We enter into union with Jesus in Baptism and through Him adoption by the Father. Because we enter through our humanity, we therefore also become an adopted child of Joseph and Mary.  This process of transformation or healing conversion helps us leave behind our doubt and our attachment to our limited understanding of what is truly good for us. 

In this new identity in Jesus, we have Joseph as a father and Mary as a mother.  Mary nurtures us in her motherhood and Joseph leads and protects us in his fatherhood. This is our one and true identity. 

Then one should receive Communion in this state of grace, and receive Jesus in his body, blood, soul, and divinity with spirit and mind reflecting on how Joseph received Jesus in that moment in his appearance in our world at the Nativity. From this moment forward, you will be led by St. Joseph in a new way. Entrust yourself to him. Place yourself in his presence often and ask him to take care of you--whatever your needs are--as a child would ask of a father. 

From Consecration to St. Joseph (pp. 163 - 165)

Bottaro and Settle

"Joseph and Jesus"
by Kathy Lawrence

What do you hope for as a fruit of this consecration?

  • Growth in purity of heart and humility and all the other virtues that Saint Joseph so perfectly modeled in his everyday family life. 
  • Strengthening and sanctification of all my Christian friendships. 

What intention do you have to place trustingly in the hands of your father, Saint Joseph? 

The healing conversion of my family.  

Friday, December 10, 2021

St. Joe's Consecration Day 42 - Holy Family as Model of the Church

 We hold up the Holy Family not as icons of awe alone, but as models to live our lives by. Not only do they exemplify the life of perfection that we're all called to live, but they also facilitate it, opening up the channels of grace through the Incarnation and Resurrection that make it possible to join to their blessed happiness. 

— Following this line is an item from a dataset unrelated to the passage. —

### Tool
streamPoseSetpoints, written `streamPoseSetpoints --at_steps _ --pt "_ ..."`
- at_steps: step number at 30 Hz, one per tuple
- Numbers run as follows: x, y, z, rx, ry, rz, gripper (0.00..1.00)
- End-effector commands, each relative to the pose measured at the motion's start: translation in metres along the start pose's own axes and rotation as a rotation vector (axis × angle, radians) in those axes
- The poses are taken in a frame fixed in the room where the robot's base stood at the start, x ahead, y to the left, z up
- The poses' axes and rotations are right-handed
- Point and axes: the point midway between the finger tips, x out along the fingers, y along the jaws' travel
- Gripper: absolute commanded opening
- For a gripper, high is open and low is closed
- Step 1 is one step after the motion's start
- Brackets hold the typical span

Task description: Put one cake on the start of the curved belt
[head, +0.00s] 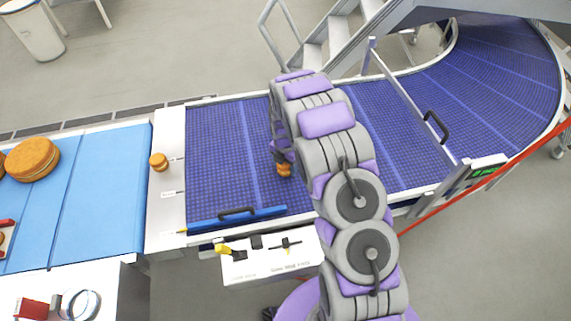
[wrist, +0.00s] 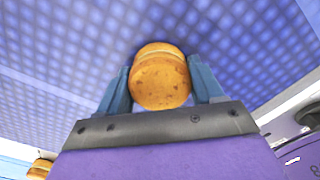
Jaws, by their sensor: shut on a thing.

"The bond of charity was the core of the Holy Family's life, first in the poverty of Bethlehem, then in their exile in Egypt, and later in the house of Nazareth." (Redemptoris Custos).  

The path Jesus opened up for us to go to Divine Union is the path through normal, everyday, human life: 

"Salvation is realized in actions which are an everyday part of family life. . . 

What is crucially important here is the sanctification of daily life, a sanctification that each person must acquire according to his or her own state and one which can be promoted according to a model accessible to all people: St. Joseph is the model of those humble one whom Christianity raises up to great destinies . . . He is proof that in order to be a good and genuine follower of Christ, there is no need of great things--it is enough to have the common, simple and human virtues. But they need to be true and authentic."

 -St. John Paul II, Redemptoris Custos

It takes a deeper authenticity to accept the true path to holiness. It is not one of great and lofty and widely visible things. The Holy Family exemplifies for us a life of poverty, simplicity, and complete anonymity. This is almost too much to bear. It was too much for the religious leaders--and many of the religious faithful--of Jesus' time to bear. 

We must travail the arduous path of dying to self, letting go of our attachments to our false idols of superficial holiness that only end up serving our own pride

We must be willing to do the difficult work of growing in charity in "everyday family life." It's easy to feed the poor at a soup kitchen. It's much more difficult to feed your spouse and children with words of kindness instead of impatience. 

From Consecration to St. Joseph (pp. 158 - 160)

Bottaro and Settle

Pope Francis inside the Sanctuary of the Holy House
CNS Photo; Vatican Media


Can I accept what the Holy Family models for me?
Yes.

What deeper areas of growth am I really in need of?
I need the security in my identity as beloved son of The Father to freely ask for and receive help from other people. I need to accept that I am loved by God and by the Holy Family. That my worth is not tied to any external measures of performance or success.